-- Exercise brief --
Return only the lines starting at the line that contains "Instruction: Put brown" and ending with the final line of the listing; include both endpoints.

-- Dataset section --
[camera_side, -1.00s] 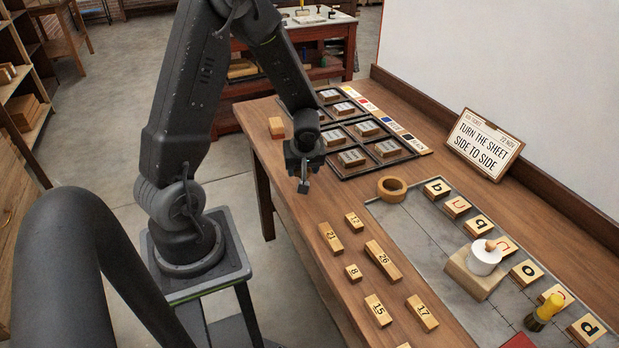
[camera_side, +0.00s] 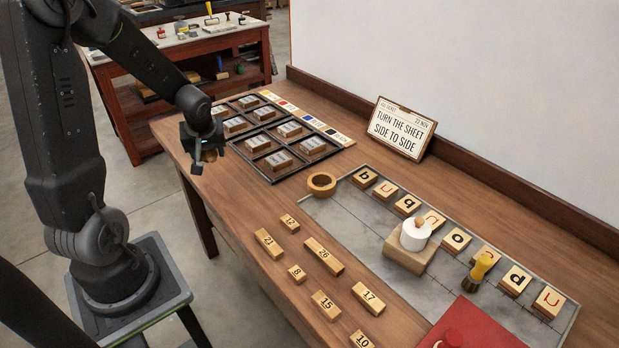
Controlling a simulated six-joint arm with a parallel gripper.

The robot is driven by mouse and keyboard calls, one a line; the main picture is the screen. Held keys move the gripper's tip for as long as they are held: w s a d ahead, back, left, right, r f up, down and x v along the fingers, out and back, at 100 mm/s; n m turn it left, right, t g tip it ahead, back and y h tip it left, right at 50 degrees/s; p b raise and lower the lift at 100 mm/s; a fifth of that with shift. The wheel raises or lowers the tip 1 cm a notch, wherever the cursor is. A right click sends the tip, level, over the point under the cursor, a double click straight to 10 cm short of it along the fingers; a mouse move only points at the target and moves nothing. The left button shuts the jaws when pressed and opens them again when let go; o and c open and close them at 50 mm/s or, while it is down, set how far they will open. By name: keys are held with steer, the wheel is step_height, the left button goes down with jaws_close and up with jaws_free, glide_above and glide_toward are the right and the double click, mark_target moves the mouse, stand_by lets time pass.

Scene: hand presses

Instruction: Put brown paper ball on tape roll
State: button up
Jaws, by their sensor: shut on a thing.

-- Answer --
Instruction: Put brown paper ball on tape roll
State: button up
Jaws, by their sensor: shut on a thing.

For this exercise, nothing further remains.